The movie concentrates on the street life of Watts and for this reason it seems that it was not a very upmarket neighbourhood, or even simply middle class. The streets look congested, the building somewhat faded away and dilapidated.  Watts is a place time forgot and this is why the riots happened and seven years later it does indeed seem  that not much has changed. The various speakers, many of whom hang out in a barbershop, are not identified and one does not know what they do for a living; for all the viewer knows, these articulate people are artists in their own right or maybe they live on welfare.  They talk street. They must be from the street.  

As a primer on Black consciousness and expression in Watts in 1972 the movie succeeds to a degree. As a documentary of the music, it does not have much power. Most of the acts get one tune apiece. Only the Staple Singers, Rufus Thomas and Isaac Hayes, the headliner of the event, are afforded more than that  single solitary song in the movie. This is why there is little sense of a lively, vibrant and exciting musical celebration. The emphasis seems to be on the narrations of Black experience  rather than the music. The blues is discussed a little bit but otherwise the talking heads have no comments on the artists appearing at the Stax event or even the event itself, as if the interviews were conducted for a different reason altogether.

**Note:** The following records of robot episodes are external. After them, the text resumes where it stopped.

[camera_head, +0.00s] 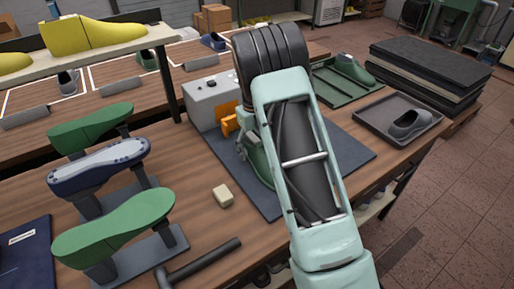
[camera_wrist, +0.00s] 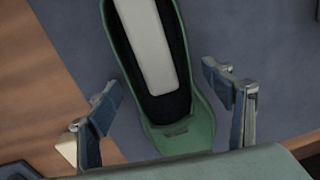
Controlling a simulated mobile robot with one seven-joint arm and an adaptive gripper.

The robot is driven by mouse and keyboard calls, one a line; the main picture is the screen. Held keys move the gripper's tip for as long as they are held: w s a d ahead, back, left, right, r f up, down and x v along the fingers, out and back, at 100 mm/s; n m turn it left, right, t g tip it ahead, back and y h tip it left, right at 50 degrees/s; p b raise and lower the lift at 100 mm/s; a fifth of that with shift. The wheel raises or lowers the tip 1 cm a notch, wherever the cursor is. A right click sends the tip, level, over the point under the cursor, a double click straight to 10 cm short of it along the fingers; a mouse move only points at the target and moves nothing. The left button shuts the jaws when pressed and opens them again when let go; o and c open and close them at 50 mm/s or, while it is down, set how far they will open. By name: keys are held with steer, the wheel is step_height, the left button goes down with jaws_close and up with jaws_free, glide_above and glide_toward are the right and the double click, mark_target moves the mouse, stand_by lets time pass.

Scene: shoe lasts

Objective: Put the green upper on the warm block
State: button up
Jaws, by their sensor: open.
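A green upper (camera_wrist: 187,135) with a dark inside and a pale insole lies on a dark blue-grey mat in the wrist view. In the head view a green part of it (camera_head: 257,160) shows beside my arm, which hides the rest. My gripper (camera_wrist: 160,80) is open, with one finger on each side of the upper's rounded end; neither finger clearly touches it. A grey machine box (camera_head: 210,98) with knobs and an orange part (camera_head: 229,124) stands just behind. I cannot tell which thing is the warm block.
Green and blue lasts (camera_head: 98,166) stand on stands at left, near a hammer (camera_head: 200,263) and a small cream block (camera_head: 222,195). The mat (camera_head: 345,150) is bare right of my arm.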

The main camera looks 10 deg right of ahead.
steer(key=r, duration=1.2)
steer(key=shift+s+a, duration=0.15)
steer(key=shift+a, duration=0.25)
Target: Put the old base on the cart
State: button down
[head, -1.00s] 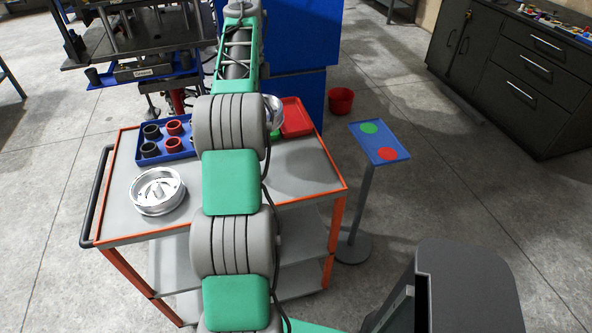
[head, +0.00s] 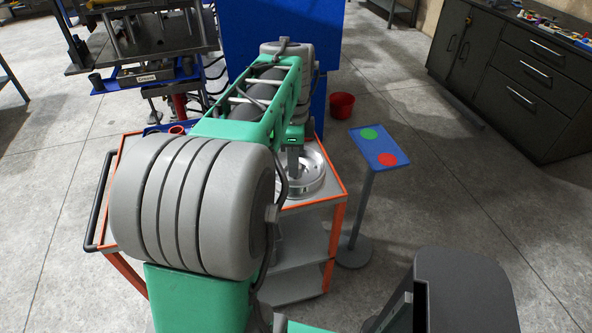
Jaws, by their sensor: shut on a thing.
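A silver round metal base (head: 309,181) is at the right end of the cart (head: 322,200), in the head view. My gripper (head: 294,172) comes down over it and is shut on it. The arm hides part of the base and the fingers. I cannot tell whether the base touches the cart top or hangs just above it. My arm covers most of the cart top, including the left part where another silver round base was seen earlier.
A press (head: 140,50) stands behind the cart on the left. A stand with a blue panel (head: 380,148) and green and red buttons is close to the cart's right. A red bucket (head: 341,105) is on the floor. Dark cabinets (head: 510,70) line the right.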

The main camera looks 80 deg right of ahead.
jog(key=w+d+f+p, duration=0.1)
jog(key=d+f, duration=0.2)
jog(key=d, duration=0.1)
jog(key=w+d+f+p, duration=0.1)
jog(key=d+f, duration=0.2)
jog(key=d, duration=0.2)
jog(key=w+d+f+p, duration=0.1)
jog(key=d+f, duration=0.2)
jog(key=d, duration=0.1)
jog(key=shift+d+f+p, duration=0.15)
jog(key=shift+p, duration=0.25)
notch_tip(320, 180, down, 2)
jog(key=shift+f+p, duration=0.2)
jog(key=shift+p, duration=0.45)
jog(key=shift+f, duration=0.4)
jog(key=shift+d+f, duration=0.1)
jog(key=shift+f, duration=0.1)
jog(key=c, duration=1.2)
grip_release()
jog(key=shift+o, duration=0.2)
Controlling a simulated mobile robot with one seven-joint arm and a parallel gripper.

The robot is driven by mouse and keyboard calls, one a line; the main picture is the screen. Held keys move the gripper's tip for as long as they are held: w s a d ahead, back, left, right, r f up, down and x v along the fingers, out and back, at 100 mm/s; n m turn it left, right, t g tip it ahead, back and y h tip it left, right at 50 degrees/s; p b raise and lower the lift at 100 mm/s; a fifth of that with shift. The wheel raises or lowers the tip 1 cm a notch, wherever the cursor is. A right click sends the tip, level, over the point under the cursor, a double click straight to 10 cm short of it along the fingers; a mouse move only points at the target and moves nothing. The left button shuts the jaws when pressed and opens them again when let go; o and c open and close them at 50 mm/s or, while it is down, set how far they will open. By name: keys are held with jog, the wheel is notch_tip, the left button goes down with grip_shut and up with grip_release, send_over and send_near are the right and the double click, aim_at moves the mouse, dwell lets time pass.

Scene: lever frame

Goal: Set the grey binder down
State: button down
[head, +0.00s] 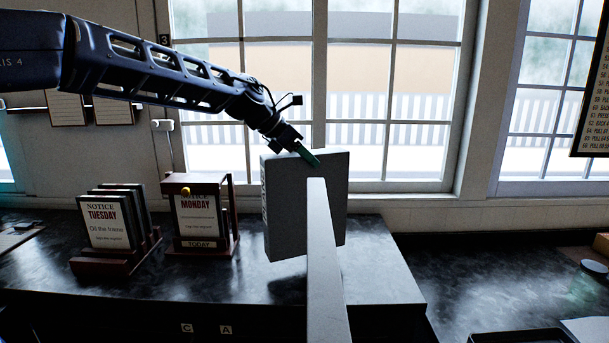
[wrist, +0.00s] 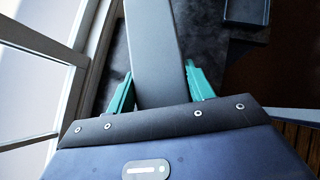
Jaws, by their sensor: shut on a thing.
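The grey binder (head: 285,205) hangs upright and slightly tilted in front of the window in the head view, with lettering on its left edge. My gripper (head: 308,156) is shut on its top edge. The binder's bottom seems a little above the dark counter, with a shadow below it; the exact gap is hard to tell. In the wrist view, the teal fingers of my gripper (wrist: 160,88) stand on both sides of the grey binder (wrist: 155,45). A pale upright bar hides part of the binder in the head view.
The pale bar (head: 325,265) rises in the foreground. A MONDAY notice stand (head: 198,215) is left of the binder, and a rack of notices (head: 110,228) with TUESDAY in front stands farther left. The dark counter (head: 215,290) is bare in front of them. A black tray (head: 520,336) is at lower right.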

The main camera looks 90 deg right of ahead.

I am satisfied that I’ve seen the movie at last. Unlike Woodstock, though, Wattstax is not a movie I’ll watch over and over again. There is too little music and the non-musical interludes are not interesting enough to bear repeating. Wattstax is a sociological and ethnological record of a time and a place and is invaluable for that. It can be research material for a treatise on African-American thought and discourse of the times and, perhaps in a peripheral way, be s frozen moment in time of Black popular music. It is not very entertaining at all and for a movie celebrating soul music, that is a big let down and a serious flaw.